::: Data provided

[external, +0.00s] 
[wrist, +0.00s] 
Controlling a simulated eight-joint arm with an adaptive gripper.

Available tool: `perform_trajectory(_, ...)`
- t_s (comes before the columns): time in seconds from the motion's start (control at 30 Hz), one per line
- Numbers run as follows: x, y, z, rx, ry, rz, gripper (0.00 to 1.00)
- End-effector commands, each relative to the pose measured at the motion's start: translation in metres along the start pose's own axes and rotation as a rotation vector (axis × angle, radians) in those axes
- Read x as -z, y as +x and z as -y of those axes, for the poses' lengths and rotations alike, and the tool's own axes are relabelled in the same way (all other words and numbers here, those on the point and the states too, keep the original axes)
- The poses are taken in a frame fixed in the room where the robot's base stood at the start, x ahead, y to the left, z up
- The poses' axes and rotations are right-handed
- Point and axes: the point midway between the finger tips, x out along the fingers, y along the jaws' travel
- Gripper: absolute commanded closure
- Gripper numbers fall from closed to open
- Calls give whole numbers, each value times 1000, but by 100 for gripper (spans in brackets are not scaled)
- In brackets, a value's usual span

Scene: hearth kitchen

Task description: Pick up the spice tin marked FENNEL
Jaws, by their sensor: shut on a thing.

::::::
::: Data provided

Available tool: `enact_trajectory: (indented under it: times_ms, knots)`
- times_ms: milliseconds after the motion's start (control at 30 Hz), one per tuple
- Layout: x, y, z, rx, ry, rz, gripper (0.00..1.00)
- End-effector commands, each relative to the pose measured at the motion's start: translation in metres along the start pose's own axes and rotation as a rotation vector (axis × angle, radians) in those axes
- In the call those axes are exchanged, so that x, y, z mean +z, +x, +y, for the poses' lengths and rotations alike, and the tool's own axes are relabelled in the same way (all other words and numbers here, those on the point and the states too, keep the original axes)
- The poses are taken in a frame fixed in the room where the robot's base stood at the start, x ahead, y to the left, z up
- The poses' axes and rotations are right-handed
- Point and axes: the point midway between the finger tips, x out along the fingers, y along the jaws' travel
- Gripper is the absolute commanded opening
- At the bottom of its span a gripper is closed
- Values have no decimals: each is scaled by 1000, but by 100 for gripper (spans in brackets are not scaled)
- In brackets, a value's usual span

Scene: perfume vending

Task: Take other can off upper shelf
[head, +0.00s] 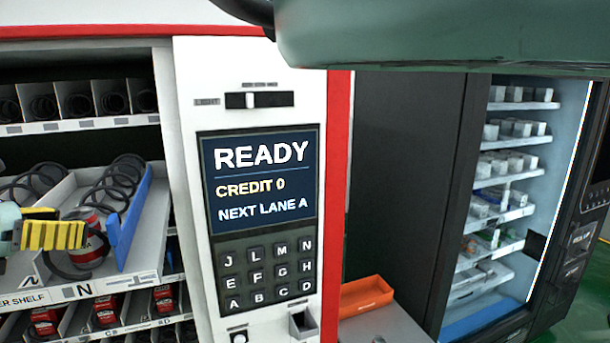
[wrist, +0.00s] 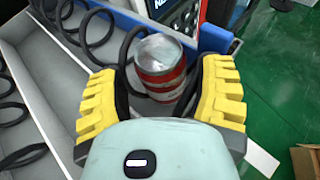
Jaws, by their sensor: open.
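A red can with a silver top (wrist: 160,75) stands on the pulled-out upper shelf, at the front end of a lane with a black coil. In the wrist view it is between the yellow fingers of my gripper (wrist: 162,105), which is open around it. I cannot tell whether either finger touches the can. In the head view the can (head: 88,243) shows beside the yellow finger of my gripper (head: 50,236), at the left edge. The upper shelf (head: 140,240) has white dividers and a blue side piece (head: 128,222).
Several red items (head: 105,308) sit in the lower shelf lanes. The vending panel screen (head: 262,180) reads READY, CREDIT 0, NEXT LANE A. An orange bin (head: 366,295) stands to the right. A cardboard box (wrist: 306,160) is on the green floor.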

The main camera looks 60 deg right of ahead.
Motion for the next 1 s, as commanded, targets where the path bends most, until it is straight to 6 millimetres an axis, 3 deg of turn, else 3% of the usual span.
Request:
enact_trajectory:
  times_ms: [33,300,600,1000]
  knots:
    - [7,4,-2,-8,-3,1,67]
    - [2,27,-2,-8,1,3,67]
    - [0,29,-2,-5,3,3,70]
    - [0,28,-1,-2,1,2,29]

::::::

▶ _Work required_
All lines above with "scaled" in them should be returned.

▶ _Expected answer_
- Calls give whole numbers, each value times 1000, but by 100 for gripper (spans in brackets are not scaled)
- Values have no decimals: each is scaled by 1000, but by 100 for gripper (spans in brackets are not scaled)

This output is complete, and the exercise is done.